Begin at the line that holds "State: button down" and copy each line exactly until the data below ends, including that last line but no pictures.

--- START ---

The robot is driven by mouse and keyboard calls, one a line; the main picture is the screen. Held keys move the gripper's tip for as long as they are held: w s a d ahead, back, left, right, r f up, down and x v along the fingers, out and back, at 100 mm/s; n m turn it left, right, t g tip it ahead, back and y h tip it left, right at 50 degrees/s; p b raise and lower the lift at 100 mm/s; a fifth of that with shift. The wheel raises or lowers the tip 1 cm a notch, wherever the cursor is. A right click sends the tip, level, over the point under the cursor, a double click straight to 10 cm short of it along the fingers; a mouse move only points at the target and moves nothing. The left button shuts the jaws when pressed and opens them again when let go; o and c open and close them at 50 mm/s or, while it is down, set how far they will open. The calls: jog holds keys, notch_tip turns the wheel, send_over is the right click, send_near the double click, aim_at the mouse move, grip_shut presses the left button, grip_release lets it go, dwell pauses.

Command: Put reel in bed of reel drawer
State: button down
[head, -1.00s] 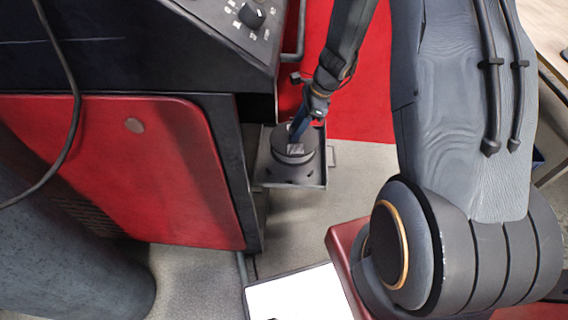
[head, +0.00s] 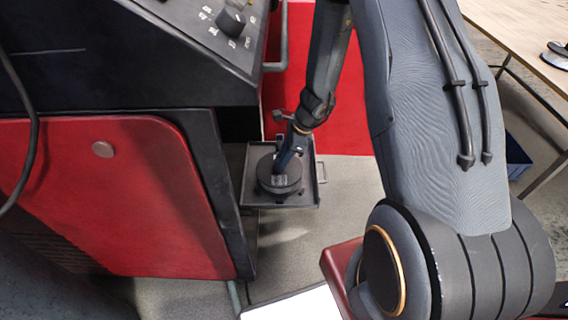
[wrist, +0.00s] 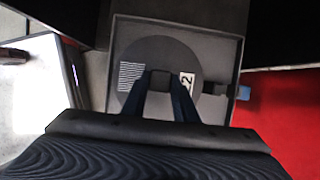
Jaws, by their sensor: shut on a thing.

--- END ---

(Task output):
State: button down
[head, -1.00s] 
[head, +0.00s] 
[wrist, +0.00s] 
Jaws, by their sensor: shut on a thing.

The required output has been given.